INSTRUCTIONS FOR THE TASK:
Transcribe all of the material exactly.

DATA EXCERPT:
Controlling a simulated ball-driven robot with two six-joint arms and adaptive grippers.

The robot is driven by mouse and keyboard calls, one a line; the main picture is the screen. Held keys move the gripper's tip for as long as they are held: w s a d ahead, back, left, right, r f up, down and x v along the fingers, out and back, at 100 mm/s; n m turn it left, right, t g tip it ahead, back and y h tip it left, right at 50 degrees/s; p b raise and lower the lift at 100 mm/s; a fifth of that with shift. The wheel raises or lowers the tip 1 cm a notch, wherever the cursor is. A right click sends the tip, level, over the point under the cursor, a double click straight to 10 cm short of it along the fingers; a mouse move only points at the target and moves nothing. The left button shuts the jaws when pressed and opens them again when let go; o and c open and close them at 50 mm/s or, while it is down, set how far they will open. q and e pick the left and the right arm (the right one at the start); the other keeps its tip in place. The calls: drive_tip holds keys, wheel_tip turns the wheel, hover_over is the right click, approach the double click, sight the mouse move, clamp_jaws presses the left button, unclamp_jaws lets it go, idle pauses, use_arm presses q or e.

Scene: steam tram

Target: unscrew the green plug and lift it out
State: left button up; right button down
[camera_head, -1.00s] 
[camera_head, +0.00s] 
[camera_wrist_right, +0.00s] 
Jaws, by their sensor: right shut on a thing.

THE SOLUTION:
Controlling a simulated ball-driven robot with two six-joint arms and adaptive grippers.

The robot is driven by mouse and keyboard calls, one a line; the main picture is the screen. Held keys move the gripper's tip for as long as they are held: w s a d ahead, back, left, right, r f up, down and x v along the fingers, out and back, at 100 mm/s; n m turn it left, right, t g tip it ahead, back and y h tip it left, right at 50 degrees/s; p b raise and lower the lift at 100 mm/s; a fifth of that with shift. The wheel raises or lowers the tip 1 cm a notch, wherever the cursor is. A right click sends the tip, level, over the point under the cursor, a double click straight to 10 cm short of it along the fingers; a mouse move only points at the target and moves nothing. The left button shuts the jaws when pressed and opens them again when let go; o and c open and close them at 50 mm/s or, while it is down, set how far they will open. q and e pick the left and the right arm (the right one at the start); the other keeps its tip in place. The calls: drive_tip holds keys, wheel_tip turns the wheel, hover_over is the right click, approach the double click, sight the mouse move, clamp_jaws presses the left button, unclamp_jaws lets it go, idle pauses, use_arm presses q or e.

Scene: steam tram

Target: unscrew the green plug and lift it out
State: left button up; right button down
[camera_head, -1.00s] 
[camera_head, +0.00s] 
[camera_wrist_right, +0.00s] 
Jaws, by their sensor: right shut on a thing.

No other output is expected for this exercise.